Instructions for the task: The material below includes pictures; leave them out and return only the lines between the line containing "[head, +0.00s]" and the line containing "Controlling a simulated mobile", inclusive, word for word.

─── Raw records ───

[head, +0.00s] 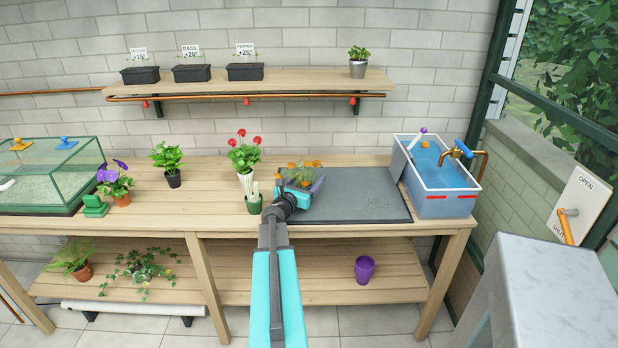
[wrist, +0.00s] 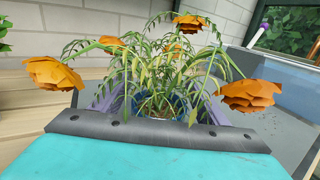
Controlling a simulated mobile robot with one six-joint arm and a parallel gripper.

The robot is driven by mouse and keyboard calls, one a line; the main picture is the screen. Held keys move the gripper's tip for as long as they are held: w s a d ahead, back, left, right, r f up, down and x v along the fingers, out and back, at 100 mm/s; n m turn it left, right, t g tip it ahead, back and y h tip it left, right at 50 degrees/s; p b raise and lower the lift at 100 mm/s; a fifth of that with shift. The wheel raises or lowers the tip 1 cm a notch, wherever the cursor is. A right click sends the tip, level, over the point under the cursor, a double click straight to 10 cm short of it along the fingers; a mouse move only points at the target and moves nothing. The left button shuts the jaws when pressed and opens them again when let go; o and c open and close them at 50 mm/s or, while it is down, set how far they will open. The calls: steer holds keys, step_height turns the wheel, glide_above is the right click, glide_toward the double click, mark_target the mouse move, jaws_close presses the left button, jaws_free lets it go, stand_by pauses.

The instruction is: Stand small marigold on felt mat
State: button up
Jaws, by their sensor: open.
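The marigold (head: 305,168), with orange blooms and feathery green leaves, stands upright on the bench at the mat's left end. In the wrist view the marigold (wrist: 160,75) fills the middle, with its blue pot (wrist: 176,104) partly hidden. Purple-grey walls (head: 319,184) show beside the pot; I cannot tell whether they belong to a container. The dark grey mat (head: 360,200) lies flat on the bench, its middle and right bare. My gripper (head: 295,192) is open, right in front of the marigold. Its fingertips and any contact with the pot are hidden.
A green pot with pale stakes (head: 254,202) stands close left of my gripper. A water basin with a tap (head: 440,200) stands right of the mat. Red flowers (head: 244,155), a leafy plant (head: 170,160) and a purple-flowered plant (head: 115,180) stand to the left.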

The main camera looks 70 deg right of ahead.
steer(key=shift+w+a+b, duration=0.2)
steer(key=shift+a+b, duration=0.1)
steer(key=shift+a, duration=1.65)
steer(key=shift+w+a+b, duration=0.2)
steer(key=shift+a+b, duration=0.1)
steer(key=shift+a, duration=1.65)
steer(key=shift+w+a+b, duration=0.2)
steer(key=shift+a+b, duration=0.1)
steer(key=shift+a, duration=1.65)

───
─── Raw records ───

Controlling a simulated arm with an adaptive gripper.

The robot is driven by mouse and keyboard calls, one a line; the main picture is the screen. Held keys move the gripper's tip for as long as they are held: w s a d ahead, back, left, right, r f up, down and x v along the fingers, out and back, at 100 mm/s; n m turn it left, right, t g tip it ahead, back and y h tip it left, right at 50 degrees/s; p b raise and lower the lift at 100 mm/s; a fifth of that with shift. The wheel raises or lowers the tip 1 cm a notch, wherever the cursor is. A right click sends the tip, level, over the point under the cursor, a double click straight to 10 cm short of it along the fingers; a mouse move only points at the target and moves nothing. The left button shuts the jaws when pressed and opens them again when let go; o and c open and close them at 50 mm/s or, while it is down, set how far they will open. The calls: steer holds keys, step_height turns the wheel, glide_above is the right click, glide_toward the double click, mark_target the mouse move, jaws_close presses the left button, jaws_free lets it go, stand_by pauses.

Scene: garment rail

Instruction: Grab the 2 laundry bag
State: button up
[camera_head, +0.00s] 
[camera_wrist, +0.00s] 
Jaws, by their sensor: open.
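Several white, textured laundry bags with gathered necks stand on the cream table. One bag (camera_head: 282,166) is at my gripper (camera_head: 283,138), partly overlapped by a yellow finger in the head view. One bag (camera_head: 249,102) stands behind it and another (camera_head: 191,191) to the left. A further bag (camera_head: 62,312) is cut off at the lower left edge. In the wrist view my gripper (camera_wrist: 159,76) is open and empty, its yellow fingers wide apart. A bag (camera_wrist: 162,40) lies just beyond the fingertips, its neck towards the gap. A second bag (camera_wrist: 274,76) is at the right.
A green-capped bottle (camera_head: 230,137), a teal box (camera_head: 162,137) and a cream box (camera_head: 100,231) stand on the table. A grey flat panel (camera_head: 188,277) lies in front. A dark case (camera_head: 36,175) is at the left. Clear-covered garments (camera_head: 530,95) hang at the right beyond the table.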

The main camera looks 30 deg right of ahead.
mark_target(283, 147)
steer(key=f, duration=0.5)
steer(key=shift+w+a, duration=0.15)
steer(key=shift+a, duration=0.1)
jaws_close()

───

Reply:
[head, +0.00s] 
[wrist, +0.00s] 
Controlling a simulated mobile robot with one six-joint arm and a parallel gripper.

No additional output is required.